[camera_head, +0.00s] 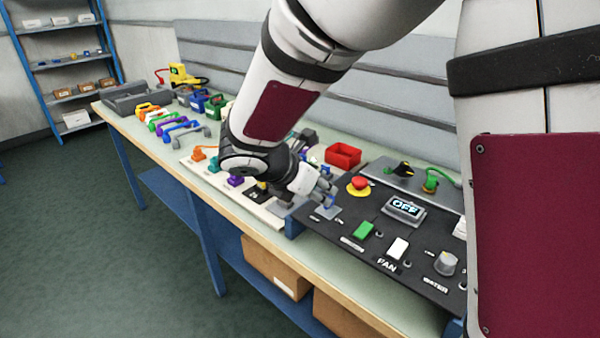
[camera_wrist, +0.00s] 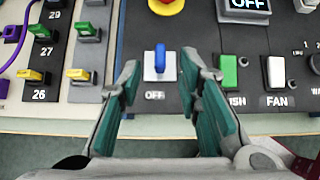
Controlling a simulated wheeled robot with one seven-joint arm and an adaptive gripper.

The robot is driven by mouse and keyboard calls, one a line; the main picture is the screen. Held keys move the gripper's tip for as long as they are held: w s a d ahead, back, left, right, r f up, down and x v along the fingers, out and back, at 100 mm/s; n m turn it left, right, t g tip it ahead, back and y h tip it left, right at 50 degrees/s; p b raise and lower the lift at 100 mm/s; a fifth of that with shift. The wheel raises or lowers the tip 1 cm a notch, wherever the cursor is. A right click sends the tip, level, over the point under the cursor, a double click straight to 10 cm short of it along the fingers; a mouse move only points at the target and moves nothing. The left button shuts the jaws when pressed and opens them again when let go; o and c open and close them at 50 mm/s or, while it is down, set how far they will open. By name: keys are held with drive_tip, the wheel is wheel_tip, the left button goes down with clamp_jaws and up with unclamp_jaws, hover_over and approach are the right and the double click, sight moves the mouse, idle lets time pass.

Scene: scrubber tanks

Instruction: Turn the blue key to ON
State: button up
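The blue key (camera_wrist: 160,58) stands on a pale square plate (camera_wrist: 150,73) on the dark control panel, with the word OFF printed below the plate. In the wrist view the key's handle points straight away from my gripper (camera_wrist: 163,82). My gripper is open, one finger on each side of the key's column, with nothing between the fingertips. I cannot tell how high the fingers are above the panel. In the head view my gripper (camera_head: 326,192) is over the panel's left end, and the key is largely hidden there. A display (camera_head: 404,207) reads OFF.
A red button (camera_head: 359,183) on yellow, a green switch (camera_head: 363,230), a white FAN switch (camera_head: 397,248) and a grey knob (camera_head: 445,263) share the panel. To the left, a pale board (camera_wrist: 60,100) carries yellow and green levers. A red bin (camera_head: 343,155) stands behind.

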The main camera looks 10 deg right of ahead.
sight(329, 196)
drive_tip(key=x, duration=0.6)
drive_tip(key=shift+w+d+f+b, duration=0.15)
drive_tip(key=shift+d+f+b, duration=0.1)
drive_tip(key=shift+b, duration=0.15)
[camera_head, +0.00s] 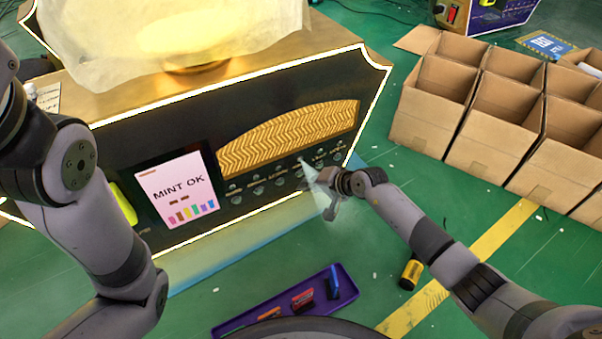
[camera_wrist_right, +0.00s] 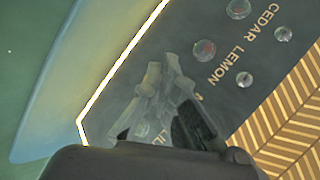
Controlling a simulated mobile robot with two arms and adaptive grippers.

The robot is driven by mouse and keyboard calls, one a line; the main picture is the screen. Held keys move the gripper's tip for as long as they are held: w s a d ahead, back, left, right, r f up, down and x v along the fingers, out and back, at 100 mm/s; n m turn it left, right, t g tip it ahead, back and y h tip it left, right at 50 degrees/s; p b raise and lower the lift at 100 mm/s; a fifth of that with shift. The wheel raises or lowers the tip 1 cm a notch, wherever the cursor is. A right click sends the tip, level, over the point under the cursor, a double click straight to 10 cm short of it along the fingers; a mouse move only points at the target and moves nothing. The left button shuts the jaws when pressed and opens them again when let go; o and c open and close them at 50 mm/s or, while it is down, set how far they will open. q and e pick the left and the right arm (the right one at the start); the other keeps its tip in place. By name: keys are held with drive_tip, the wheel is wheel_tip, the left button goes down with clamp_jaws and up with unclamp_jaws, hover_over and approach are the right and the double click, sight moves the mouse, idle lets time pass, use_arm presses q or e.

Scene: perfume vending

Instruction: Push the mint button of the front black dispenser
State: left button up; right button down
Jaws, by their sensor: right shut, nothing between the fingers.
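The black dispenser (camera_head: 130,145) has gold trim and lit edges. Its screen (camera_head: 178,190) reads "MINT OK" above several coloured bars. Rows of small round buttons (camera_head: 257,190) run below the gold zigzag panel. My right gripper (camera_head: 308,168) is shut and empty, in front of the right part of these rows. In the right wrist view its pale, see-through fingers (camera_wrist_right: 163,72) are over the panel near the labels "LEMON" and "LIL…", the latter partly hidden. The mint button's label cannot be read in either view. I cannot tell whether the fingers touch a button. My left gripper is out of view.
A purple tray (camera_head: 340,270) with several small items lies on the green floor. A yellow and black bottle (camera_head: 411,273) lies near my right arm. Open cardboard boxes (camera_head: 440,85) stand at the right. Open floor lies between the boxes and the dispenser.

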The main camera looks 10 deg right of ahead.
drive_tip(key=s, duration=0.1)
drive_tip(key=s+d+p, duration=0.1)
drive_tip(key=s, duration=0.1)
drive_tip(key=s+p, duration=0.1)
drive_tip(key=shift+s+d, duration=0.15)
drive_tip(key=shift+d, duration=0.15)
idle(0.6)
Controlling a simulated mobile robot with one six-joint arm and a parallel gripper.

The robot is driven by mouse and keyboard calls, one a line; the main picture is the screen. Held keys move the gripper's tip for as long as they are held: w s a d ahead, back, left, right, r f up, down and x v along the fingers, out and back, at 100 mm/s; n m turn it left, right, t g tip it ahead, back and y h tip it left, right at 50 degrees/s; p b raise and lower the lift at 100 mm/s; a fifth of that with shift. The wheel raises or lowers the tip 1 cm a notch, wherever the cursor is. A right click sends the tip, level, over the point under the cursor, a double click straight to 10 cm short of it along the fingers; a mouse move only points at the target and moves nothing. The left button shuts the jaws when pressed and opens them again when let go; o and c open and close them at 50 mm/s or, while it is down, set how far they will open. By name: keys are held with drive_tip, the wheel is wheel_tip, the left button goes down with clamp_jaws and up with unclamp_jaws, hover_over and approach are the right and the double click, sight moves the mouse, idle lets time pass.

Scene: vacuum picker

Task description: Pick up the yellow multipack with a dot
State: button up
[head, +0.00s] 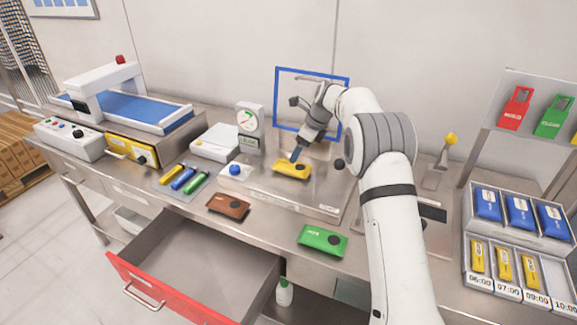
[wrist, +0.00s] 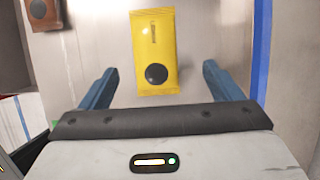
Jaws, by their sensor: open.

WRITTEN INSTRUCTION:
Transcribe every entry word for word, but skip the pictures.

THE ANSWER:
[camera_head, +0.00s] 
[camera_wrist, +0.00s] 
Controlling a simulated wheeled robot with one seven-joint arm and an adaptive gripper.

The robot is driven by mouse and keyboard calls, one a line; the main picture is the screen. Held keys move the gripper's tip for as long as they are held: w s a d ahead, back, left, right, r f up, down and x v along the fingers, out and back, at 100 mm/s; n m turn it left, right, t g tip it ahead, back and y h tip it left, right at 50 degrees/s; p b raise and lower the lift at 100 mm/s; a fifth of that with shift. The wheel raises or lowers the tip 1 cm a notch, wherever the cursor is. A right click sends the tip, level, over the point under the cursor, a double click straight to 10 cm short of it along the fingers; a mouse move only points at the target and moves nothing. The left button shuts the jaws when pressed and opens them again when let go; o and c open and close them at 50 mm/s or, while it is down, set how far they will open. By name: keys are held with drive_tip, the wheel is wheel_tip, the left button goes down with clamp_jaws and up with unclamp_jaws, hover_over and approach are the right and the double click, sight moves the mouse, idle lets time pass.

Scene: scrubber tanks

Instruction: Turn the blue key to ON
State: button up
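The blue key (camera_wrist: 160,58) stands on a pale square plate (camera_wrist: 150,73) on the dark control panel, with the word OFF printed below the plate. In the wrist view the key's handle points straight away from my gripper (camera_wrist: 163,82). My gripper is open, one finger on each side of the key's column, with nothing between the fingertips. I cannot tell how high the fingers are above the panel. In the head view my gripper (camera_head: 326,192) is over the panel's left end, and the key is largely hidden there. A display (camera_head: 404,207) reads OFF.
A red button (camera_head: 359,183) on yellow, a green switch (camera_head: 363,230), a white FAN switch (camera_head: 397,248) and a grey knob (camera_head: 445,263) share the panel. To the left, a pale board (camera_wrist: 60,100) carries yellow and green levers. A red bin (camera_head: 343,155) stands behind.

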The main camera looks 10 deg right of ahead.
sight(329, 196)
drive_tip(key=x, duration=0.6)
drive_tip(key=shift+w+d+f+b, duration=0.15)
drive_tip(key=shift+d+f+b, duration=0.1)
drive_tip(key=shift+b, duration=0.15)
[camera_head, +0.00s] 
[camera_wrist_right, +0.00s] 
Controlling a simulated mobile robot with two arms and adaptive grippers.

The robot is driven by mouse and keyboard calls, one a line; the main picture is the screen. Held keys move the gripper's tip for as long as they are held: w s a d ahead, back, left, right, r f up, down and x v along the fingers, out and back, at 100 mm/s; n m turn it left, right, t g tip it ahead, back and y h tip it left, right at 50 degrees/s; p b raise and lower the lift at 100 mm/s; a fifth of that with shift. The wheel raises or lowers the tip 1 cm a notch, wherever the cursor is. A right click sends the tip, level, over the point under the cursor, a double click straight to 10 cm short of it along the fingers; a mouse move only points at the target and moves nothing. The left button shuts the jaws when pressed and opens them again when let go; o and c open and close them at 50 mm/s or, while it is down, set how far they will open. q and e pick the left and the right arm (the right one at the start); the other keeps its tip in place. By name: keys are held with drive_tip, the wheel is wheel_tip, the left button goes down with clamp_jaws and up with unclamp_jaws, hover_over and approach are the right and the double click, sight moves the mouse, idle lets time pass, use_arm presses q or e.

Scene: perfume vending

Instruction: Push the mint button of the front black dispenser
State: left button up; right button down
Jaws, by their sensor: right shut, nothing between the fingers.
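The black dispenser (camera_head: 130,145) has gold trim and lit edges. Its screen (camera_head: 178,190) reads "MINT OK" above several coloured bars. Rows of small round buttons (camera_head: 257,190) run below the gold zigzag panel. My right gripper (camera_head: 308,168) is shut and empty, in front of the right part of these rows. In the right wrist view its pale, see-through fingers (camera_wrist_right: 163,72) are over the panel near the labels "LEMON" and "LIL…", the latter partly hidden. The mint button's label cannot be read in either view. I cannot tell whether the fingers touch a button. My left gripper is out of view.
A purple tray (camera_head: 340,270) with several small items lies on the green floor. A yellow and black bottle (camera_head: 411,273) lies near my right arm. Open cardboard boxes (camera_head: 440,85) stand at the right. Open floor lies between the boxes and the dispenser.

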The main camera looks 10 deg right of ahead.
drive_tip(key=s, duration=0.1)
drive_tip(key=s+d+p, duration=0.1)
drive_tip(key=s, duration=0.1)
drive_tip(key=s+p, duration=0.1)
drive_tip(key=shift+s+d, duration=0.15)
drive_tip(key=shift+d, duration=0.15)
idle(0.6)
Controlling a simulated mobile robot with one six-joint arm and a parallel gripper.

The robot is driven by mouse and keyboard calls, one a line; the main picture is the screen. Held keys move the gripper's tip for as long as they are held: w s a d ahead, back, left, right, r f up, down and x v along the fingers, out and back, at 100 mm/s; n m turn it left, right, t g tip it ahead, back and y h tip it left, right at 50 degrees/s; p b raise and lower the lift at 100 mm/s; a fifth of that with shift. The wheel raises or lowers the tip 1 cm a notch, wherever the cursor is. A right click sends the tip, level, over the point under the cursor, a double click straight to 10 cm short of it along the fingers; a mouse move only points at the target and moves nothing. The left button shuts the jaws when pressed and opens them again when let go; o and c open and close them at 50 mm/s or, while it is down, set how far they will open. By name: keys are held with drive_tip, the wheel is wheel_tip, the left button goes down with clamp_jaws and up with unclamp_jaws, hover_over and approach are the right and the double click, sight moves the mouse, idle lets time pass.

Scene: vacuum picker

Task description: Pick up the yellow multipack with a dot
State: button up
[head, +0.00s] 
[wrist, +0.00s] 
Jaws, by their sensor: open.

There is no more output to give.